──────── Material to process
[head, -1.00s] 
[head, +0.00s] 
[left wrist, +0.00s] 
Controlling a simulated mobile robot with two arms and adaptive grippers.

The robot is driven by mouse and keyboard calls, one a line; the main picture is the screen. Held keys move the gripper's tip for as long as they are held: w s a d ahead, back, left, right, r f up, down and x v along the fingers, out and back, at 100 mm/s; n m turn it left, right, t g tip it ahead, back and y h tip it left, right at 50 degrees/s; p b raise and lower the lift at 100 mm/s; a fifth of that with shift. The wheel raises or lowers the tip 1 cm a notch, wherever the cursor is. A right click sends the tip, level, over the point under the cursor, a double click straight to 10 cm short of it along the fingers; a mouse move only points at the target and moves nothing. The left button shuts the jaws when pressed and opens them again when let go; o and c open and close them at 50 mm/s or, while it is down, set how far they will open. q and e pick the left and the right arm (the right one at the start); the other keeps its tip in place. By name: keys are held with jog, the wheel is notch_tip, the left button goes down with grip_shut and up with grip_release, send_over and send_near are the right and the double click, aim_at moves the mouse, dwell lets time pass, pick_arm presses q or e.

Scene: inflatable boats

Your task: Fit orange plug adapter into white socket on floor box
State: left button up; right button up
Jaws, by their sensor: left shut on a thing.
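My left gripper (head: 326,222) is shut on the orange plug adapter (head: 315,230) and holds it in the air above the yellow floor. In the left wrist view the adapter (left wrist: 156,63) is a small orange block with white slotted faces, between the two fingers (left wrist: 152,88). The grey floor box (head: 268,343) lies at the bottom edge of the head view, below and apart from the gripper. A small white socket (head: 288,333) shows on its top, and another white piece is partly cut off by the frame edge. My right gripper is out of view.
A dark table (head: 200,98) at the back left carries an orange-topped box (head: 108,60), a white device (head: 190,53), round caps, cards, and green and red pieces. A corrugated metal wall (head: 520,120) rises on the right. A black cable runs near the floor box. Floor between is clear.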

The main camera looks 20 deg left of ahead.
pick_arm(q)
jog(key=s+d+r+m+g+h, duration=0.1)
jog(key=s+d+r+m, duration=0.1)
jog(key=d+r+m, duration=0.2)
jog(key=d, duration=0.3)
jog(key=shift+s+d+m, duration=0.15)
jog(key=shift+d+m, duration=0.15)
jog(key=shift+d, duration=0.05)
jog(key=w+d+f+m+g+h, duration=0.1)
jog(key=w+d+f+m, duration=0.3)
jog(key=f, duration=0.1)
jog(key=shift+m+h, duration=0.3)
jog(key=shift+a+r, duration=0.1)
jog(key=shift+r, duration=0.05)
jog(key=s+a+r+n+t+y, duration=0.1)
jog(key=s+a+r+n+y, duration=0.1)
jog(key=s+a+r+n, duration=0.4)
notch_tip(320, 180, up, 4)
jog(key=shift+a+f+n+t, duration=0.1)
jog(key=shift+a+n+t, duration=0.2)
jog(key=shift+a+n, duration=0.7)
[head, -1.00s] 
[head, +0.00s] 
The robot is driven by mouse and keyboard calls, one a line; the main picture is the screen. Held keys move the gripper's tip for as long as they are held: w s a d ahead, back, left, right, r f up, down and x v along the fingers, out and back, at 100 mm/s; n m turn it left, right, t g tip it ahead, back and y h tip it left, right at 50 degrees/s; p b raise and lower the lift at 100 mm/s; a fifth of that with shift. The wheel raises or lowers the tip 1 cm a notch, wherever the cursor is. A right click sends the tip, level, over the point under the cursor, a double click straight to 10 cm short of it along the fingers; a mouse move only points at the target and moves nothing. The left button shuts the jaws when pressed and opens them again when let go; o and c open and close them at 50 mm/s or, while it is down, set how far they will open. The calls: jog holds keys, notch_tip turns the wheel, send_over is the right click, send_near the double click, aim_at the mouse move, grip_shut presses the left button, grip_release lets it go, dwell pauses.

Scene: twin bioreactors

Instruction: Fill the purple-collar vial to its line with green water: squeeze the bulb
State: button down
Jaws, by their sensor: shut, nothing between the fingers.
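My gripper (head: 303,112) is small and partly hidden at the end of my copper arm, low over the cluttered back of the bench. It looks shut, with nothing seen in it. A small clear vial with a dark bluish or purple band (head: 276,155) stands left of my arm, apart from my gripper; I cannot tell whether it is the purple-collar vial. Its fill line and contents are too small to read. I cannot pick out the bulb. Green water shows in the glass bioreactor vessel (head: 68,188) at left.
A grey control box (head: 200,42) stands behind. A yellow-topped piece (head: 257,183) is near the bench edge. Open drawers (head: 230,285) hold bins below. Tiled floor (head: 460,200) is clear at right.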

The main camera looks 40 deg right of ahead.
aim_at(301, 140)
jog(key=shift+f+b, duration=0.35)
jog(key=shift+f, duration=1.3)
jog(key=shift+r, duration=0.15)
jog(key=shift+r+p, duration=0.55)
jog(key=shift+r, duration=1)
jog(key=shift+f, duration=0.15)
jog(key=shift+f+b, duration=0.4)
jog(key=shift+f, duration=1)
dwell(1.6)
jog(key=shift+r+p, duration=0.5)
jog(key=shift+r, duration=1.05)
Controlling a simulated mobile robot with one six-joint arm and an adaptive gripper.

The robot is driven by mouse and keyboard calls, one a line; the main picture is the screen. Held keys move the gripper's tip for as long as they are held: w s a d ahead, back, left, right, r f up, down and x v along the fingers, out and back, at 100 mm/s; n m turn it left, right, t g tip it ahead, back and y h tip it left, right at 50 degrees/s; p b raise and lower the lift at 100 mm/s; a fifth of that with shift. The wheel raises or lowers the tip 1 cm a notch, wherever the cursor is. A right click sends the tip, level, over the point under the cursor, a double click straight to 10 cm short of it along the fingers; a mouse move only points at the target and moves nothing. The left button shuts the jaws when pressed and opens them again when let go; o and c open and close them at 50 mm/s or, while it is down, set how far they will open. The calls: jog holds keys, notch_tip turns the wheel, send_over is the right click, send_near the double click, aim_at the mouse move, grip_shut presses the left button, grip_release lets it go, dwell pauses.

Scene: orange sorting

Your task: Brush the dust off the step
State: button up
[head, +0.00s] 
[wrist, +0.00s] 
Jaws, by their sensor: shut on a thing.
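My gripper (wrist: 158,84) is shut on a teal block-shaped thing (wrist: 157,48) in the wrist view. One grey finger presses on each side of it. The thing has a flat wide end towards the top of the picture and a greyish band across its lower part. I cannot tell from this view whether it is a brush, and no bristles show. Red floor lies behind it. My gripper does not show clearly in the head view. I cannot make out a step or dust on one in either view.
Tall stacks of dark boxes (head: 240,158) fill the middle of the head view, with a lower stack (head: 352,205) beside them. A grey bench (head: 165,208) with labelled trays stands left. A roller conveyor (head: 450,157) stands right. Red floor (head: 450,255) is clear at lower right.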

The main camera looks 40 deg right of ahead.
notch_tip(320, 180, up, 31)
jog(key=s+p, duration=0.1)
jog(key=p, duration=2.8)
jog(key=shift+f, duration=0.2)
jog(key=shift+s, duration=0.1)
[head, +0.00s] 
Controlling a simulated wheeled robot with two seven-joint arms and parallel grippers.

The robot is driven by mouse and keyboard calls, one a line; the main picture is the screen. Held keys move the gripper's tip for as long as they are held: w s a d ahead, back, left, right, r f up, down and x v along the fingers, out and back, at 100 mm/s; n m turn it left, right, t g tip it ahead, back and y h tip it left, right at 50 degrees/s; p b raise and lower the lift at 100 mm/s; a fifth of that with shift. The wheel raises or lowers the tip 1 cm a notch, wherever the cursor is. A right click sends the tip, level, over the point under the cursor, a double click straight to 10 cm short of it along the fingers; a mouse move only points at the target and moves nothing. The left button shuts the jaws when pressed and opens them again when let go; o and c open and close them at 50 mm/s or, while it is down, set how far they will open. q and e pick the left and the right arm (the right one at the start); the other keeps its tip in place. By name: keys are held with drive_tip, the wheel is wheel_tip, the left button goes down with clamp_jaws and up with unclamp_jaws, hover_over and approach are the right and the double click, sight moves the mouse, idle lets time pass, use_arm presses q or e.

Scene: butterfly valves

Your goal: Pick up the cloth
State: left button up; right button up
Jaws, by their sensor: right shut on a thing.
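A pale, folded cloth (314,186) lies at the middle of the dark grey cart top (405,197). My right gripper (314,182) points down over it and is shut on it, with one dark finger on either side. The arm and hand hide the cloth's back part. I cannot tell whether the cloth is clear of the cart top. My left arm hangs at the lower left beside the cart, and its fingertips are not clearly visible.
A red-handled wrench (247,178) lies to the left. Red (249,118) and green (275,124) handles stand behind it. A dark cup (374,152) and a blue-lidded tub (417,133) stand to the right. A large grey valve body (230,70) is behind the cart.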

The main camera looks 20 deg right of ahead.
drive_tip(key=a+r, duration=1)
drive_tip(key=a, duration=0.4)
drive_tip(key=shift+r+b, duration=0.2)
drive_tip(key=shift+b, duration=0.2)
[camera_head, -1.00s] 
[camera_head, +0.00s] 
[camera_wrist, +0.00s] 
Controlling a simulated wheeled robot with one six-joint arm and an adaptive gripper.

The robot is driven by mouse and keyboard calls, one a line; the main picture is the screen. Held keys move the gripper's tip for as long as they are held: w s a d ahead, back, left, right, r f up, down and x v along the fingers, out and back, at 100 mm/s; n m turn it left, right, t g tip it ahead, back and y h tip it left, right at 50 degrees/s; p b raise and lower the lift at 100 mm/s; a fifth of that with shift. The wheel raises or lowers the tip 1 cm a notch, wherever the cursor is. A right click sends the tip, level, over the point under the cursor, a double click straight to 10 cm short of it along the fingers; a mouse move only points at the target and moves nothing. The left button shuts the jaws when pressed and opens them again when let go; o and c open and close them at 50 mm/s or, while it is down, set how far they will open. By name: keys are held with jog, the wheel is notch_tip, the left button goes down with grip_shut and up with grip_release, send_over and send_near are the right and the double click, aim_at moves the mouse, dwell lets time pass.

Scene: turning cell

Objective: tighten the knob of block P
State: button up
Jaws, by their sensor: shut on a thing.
────────────────
_Task to complete_
Go through the records and show every line with the string "grippers" in it.

_Solved problem_
Controlling a simulated mobile robot with two arms and adaptive grippers.
Controlling a simulated wheeled robot with two seven-joint arms and parallel grippers.

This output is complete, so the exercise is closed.